GARRAFONI, Renata. Gladiadores na Roma Antiga: dos combates às paixões cotidianas. São Paulo: Annablume-Fapesp, 2005.

Nome do Aluno: Adreane Cavasin Ferreira

Resenha: Esta obra consiste em trazer ao leitor abordagens diferenciada sobre os combates de gladiadores do mundo antigo romano, mostrando aspectos da vida cotidiana no interior das classes camponesas.

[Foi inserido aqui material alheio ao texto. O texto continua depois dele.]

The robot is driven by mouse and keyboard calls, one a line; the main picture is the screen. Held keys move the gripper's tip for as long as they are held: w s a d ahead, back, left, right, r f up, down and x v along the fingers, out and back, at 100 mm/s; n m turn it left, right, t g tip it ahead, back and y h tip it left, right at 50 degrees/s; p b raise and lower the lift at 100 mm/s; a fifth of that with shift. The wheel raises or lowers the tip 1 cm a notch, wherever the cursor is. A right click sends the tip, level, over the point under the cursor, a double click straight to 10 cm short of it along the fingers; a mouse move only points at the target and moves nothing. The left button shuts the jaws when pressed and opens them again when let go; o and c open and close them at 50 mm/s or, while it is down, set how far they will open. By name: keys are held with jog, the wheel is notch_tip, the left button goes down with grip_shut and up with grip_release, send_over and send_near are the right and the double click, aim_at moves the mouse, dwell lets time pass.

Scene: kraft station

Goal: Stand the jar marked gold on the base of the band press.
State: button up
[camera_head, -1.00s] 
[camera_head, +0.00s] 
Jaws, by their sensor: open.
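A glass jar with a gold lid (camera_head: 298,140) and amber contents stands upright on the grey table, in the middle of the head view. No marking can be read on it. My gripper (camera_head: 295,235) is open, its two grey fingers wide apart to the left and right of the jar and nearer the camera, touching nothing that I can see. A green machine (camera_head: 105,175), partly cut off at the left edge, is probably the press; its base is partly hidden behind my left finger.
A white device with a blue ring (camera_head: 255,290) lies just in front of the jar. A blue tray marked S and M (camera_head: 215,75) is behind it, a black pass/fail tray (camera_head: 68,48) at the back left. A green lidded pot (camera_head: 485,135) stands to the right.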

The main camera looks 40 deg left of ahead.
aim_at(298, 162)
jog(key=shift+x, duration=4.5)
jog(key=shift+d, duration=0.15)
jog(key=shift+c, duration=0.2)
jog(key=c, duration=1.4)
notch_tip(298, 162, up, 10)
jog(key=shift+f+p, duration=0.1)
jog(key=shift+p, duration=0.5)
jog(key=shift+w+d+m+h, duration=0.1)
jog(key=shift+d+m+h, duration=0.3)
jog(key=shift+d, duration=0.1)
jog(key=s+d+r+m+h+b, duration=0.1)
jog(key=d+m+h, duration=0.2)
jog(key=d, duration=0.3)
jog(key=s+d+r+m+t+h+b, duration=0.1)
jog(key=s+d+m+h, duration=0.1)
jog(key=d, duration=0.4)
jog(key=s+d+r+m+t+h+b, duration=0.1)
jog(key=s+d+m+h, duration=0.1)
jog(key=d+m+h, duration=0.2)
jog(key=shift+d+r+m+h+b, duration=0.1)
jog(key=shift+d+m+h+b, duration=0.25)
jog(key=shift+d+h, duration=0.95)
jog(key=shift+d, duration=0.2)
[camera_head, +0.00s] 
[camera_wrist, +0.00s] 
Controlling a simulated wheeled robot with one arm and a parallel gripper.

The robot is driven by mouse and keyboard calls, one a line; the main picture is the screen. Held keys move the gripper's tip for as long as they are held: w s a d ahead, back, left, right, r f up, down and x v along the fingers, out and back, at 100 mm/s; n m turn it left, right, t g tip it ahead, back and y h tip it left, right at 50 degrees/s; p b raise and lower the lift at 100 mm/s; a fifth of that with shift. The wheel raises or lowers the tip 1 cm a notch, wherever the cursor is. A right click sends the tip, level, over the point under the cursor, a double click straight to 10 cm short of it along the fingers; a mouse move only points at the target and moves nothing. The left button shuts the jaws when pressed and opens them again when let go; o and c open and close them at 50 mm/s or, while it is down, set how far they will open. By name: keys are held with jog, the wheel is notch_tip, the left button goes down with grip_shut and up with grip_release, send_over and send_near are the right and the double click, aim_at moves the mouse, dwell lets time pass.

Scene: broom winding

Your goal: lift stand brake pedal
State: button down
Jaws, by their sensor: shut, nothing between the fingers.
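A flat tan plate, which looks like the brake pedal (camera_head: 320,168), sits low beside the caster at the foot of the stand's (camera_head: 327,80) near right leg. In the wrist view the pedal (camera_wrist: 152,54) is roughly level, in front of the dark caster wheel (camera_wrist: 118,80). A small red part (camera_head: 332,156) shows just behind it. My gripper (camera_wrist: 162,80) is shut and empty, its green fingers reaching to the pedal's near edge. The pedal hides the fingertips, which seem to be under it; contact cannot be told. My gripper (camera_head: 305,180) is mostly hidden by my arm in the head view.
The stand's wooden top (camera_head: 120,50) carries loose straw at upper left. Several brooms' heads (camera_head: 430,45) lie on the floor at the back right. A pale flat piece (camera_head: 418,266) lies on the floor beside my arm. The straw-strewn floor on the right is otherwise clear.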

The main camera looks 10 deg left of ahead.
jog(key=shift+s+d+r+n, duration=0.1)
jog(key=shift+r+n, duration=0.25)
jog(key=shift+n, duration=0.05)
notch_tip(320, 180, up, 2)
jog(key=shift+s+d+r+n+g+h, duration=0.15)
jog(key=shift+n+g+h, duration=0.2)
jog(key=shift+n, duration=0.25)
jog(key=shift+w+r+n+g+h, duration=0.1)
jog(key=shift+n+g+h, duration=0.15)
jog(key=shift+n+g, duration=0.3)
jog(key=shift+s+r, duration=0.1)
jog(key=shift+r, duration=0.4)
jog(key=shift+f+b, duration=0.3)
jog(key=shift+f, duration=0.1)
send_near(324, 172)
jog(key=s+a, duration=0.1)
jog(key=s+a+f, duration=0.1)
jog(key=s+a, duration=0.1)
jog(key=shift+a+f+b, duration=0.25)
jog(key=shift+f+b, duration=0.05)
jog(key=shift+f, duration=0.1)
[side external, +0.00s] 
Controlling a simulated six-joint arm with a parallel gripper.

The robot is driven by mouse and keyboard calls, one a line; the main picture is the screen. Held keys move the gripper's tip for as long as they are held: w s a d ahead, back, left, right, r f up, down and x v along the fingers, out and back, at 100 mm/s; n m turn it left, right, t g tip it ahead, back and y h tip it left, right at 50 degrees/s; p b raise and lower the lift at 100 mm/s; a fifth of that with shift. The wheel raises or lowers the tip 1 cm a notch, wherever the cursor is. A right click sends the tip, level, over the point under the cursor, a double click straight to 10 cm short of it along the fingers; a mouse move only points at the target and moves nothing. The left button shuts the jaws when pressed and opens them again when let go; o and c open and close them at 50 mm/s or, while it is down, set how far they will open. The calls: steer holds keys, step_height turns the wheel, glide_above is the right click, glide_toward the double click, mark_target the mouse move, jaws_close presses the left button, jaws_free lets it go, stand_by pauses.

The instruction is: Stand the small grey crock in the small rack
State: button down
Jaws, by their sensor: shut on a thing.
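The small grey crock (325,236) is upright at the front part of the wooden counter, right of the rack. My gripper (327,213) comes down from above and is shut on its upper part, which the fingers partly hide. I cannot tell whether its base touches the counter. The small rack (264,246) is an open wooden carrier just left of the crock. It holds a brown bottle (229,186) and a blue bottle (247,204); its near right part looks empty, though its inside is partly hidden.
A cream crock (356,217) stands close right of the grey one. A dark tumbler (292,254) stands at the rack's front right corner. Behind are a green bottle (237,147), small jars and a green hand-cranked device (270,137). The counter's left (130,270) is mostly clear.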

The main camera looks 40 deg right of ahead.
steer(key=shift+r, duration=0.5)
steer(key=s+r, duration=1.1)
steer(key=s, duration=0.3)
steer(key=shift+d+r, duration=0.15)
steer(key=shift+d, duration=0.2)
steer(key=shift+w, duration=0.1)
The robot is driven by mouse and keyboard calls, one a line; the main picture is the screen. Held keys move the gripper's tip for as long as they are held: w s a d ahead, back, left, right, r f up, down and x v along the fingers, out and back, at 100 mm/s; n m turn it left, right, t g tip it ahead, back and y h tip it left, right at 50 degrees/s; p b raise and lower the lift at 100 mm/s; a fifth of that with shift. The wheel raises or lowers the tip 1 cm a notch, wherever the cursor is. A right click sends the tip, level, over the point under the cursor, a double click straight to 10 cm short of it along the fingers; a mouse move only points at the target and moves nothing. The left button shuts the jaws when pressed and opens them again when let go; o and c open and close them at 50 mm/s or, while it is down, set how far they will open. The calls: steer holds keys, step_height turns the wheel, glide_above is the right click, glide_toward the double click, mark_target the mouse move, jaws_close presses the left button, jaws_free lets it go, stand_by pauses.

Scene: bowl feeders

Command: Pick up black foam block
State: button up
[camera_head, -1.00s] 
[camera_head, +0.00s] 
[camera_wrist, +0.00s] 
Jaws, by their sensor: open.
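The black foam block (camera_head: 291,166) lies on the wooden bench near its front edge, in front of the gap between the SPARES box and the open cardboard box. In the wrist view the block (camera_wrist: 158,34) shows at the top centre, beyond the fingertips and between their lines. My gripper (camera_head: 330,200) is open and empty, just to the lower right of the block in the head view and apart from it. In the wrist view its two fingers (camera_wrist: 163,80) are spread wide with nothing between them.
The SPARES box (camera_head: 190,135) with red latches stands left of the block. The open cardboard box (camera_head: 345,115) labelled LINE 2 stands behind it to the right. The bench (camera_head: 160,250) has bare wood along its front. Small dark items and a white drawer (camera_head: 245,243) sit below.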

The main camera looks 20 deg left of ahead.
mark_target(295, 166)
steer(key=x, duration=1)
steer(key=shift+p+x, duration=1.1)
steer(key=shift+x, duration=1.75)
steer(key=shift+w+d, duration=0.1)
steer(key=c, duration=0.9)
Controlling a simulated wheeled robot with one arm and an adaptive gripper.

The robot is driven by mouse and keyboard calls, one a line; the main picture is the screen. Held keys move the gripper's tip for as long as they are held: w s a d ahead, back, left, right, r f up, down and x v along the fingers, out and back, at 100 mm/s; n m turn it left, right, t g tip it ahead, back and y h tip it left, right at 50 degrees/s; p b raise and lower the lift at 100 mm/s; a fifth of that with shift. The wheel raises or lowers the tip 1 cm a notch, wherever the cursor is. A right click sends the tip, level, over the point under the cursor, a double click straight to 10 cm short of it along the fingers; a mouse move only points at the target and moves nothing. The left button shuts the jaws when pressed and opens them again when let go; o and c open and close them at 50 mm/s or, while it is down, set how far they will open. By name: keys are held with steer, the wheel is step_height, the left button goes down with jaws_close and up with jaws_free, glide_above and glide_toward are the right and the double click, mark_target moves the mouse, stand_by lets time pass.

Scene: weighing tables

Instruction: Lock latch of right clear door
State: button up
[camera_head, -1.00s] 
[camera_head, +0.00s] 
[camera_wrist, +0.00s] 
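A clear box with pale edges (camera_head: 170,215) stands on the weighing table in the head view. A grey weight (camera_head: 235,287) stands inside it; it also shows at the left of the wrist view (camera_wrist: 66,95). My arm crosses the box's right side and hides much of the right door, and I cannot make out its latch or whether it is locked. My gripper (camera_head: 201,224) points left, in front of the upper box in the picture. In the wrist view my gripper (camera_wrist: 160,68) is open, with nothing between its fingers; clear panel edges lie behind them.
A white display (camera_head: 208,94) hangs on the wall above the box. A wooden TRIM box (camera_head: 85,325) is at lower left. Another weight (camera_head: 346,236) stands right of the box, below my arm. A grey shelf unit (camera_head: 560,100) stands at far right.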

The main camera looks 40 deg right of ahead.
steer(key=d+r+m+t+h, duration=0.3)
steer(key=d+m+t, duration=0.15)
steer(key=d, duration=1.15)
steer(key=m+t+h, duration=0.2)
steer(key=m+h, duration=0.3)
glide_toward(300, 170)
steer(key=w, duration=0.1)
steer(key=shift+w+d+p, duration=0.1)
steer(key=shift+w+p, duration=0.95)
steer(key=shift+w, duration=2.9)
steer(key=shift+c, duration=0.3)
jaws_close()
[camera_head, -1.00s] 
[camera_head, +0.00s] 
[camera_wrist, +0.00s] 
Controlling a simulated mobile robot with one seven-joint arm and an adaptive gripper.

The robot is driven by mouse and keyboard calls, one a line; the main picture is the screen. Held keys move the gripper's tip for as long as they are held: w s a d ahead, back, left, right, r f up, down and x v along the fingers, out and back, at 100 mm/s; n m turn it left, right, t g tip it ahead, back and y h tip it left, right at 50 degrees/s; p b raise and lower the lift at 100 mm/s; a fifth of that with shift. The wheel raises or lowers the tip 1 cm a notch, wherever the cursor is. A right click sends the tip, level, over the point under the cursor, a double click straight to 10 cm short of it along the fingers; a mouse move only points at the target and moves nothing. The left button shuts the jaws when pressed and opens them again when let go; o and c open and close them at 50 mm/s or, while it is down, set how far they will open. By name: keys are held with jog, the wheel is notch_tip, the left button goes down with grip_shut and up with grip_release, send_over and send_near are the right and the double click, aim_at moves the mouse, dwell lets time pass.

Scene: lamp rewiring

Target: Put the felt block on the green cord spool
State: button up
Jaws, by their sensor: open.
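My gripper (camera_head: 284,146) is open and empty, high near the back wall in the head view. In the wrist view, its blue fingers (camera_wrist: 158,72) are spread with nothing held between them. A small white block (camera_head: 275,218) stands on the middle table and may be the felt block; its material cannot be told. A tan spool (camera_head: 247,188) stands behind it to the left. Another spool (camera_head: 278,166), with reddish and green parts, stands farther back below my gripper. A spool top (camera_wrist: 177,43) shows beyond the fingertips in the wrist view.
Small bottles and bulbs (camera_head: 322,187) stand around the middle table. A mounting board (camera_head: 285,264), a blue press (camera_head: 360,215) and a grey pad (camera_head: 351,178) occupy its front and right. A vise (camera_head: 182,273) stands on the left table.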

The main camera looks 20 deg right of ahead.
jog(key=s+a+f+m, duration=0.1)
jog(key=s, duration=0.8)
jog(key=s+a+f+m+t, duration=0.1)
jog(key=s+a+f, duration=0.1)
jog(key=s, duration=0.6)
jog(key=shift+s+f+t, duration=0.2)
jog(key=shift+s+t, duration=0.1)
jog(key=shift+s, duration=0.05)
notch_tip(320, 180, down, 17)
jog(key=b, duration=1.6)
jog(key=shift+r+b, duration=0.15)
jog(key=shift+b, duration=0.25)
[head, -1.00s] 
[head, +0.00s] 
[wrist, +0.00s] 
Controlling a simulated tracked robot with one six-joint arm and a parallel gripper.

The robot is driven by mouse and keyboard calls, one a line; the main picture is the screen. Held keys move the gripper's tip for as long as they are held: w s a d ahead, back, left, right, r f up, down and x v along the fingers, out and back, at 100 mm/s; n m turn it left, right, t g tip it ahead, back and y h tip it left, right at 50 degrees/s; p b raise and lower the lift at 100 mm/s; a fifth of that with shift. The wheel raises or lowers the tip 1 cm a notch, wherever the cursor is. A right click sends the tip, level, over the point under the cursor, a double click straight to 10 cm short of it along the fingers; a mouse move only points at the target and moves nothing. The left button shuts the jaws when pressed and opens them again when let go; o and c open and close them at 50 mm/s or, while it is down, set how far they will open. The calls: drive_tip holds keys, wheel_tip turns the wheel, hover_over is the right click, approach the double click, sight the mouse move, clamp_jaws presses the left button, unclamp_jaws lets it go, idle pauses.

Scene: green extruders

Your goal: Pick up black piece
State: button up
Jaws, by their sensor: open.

Segundo estudos realizados conta-se que o primeiro combate de gladiadores na cidade de Roma foi realizado em 264 a.C em memória do falecido Iunius Brutus Pera. Mas há quem sustente a hipótese de que os combates teriam chegado aos romanos por meio dos etruscos. Entre as polêmicas sobre a origem dos combates há outros aspectos entre os especialistas que devem ser levados em conta: o caráter funerário, religioso e privado das primeiras lutas. Mais tarde ocorre a mudança de caráter privado para público no final do período republicano, isto é considerado como marco fundamental, haveria mudança e os combates de gladiadores passariam a ser um espetáculo de maiores proporções que as originais.

O estudo apresentado no livro é a partir dos governos de Augusto até Trajano, ao longo do I século de nossa era, período de expansão destes espetáculos. Foi também nesse período que ocorre a construção de um dos maiores símbolos romano: o Coliseu de Roma, com sua beleza arquitetônica e monumental marcando a grandeza do mundo grego. Sendo, portanto, local que estaria pré destinado para a diversão principalmente das classes populares. Realizar-se iam grandes espetáculos representação do poder de um Imperador, um jogo de violência e coragem, poder e derrota na busca de uma definição da identidade de um povo e um Império.

O debate inicial deste material, com uma ampla análise bibliográfica, na qual a autora critica as idéias de uma manobra política da elite para diversão da massa pobre e mantê-la afastada das decisões do Império, seu papel na constituição da identidade romana em oposição à bárbara, a importância dentro das festas religiosas e triunfos, a expressão do poder romano por meio das lutas entre gladiadores de diferentes etnias, a idéia de romanização aplicada aos combates. Além do mais, a violência tornou-se uma preocupação de estudo nos trabalhos de classicistas que se dedicaram a estudar a arena romana. (p.34-35).

Segundo a obra, os gladiadores eram homens com musculatura bem definida e raramente mulheres (prostitutas ou escravas), definidos algumas vezes como homens sem rosto, perdidos; que acaso provassem lutar com bravura poderia readquirir o status, de duas maneiras: pela morte ou vitória. Viviam ambiguamente, nos limites do heroísmo e criminalidade. Nota-se que os gladiadores estão inseridos em contextos religiosos, políticos, econômicos, militares e no cotidiano romano. Por outro lado, o combate de gladiadores não constituía um mero assassinato, mas uma luta baseada na difícil arte da esgrima. Os jogos serviam para manter a população ocupada e, ao mesmo tempo fornecia status a quem os havia proporcionado.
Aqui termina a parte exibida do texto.